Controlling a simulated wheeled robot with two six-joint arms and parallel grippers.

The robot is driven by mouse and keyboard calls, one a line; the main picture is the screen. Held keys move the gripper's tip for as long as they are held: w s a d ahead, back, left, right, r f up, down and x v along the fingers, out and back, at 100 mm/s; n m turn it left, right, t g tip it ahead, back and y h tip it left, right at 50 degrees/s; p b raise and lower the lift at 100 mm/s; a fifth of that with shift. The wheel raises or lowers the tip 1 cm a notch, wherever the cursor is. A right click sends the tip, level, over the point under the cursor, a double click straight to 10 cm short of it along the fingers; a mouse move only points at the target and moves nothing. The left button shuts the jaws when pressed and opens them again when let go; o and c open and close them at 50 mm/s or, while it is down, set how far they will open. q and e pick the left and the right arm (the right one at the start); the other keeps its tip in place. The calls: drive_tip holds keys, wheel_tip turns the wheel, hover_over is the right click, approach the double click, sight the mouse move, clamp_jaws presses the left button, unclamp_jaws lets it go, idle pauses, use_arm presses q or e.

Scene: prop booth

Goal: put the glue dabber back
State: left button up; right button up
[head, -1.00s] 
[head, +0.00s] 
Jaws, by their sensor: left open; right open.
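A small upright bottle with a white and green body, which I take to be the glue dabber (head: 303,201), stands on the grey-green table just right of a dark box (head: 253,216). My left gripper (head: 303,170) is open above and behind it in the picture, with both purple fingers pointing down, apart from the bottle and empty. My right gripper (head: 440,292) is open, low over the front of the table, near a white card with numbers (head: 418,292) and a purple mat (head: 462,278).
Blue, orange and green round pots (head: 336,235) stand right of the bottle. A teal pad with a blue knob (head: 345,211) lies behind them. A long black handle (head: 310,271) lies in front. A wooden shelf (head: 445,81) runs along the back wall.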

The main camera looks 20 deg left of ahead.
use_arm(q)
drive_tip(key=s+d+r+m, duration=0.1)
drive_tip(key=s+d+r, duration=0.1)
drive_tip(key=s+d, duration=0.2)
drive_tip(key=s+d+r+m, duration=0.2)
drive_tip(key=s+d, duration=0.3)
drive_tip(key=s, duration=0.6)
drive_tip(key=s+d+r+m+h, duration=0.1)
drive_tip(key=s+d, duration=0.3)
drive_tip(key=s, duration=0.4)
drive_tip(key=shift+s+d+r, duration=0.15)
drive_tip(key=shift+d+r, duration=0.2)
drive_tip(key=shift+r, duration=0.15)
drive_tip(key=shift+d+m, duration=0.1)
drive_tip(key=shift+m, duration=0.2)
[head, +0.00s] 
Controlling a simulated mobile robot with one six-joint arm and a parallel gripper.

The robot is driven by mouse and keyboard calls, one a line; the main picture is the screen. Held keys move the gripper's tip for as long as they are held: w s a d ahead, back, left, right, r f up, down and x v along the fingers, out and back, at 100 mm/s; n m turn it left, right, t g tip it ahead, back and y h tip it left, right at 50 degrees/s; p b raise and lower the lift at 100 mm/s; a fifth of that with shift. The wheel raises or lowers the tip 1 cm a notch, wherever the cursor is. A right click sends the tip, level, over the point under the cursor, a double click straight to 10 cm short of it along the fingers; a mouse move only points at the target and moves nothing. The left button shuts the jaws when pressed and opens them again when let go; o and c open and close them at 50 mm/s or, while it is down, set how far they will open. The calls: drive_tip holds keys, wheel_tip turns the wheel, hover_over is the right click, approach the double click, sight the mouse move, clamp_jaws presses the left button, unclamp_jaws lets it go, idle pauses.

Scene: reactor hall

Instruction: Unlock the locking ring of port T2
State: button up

================

• **Set problem**: Pick out lines containing the word "simulated", each one as written.

• **Task result**:
Controlling a simulated wheeled robot with two six-joint arms and parallel grippers.
Controlling a simulated mobile robot with one six-joint arm and a parallel gripper.

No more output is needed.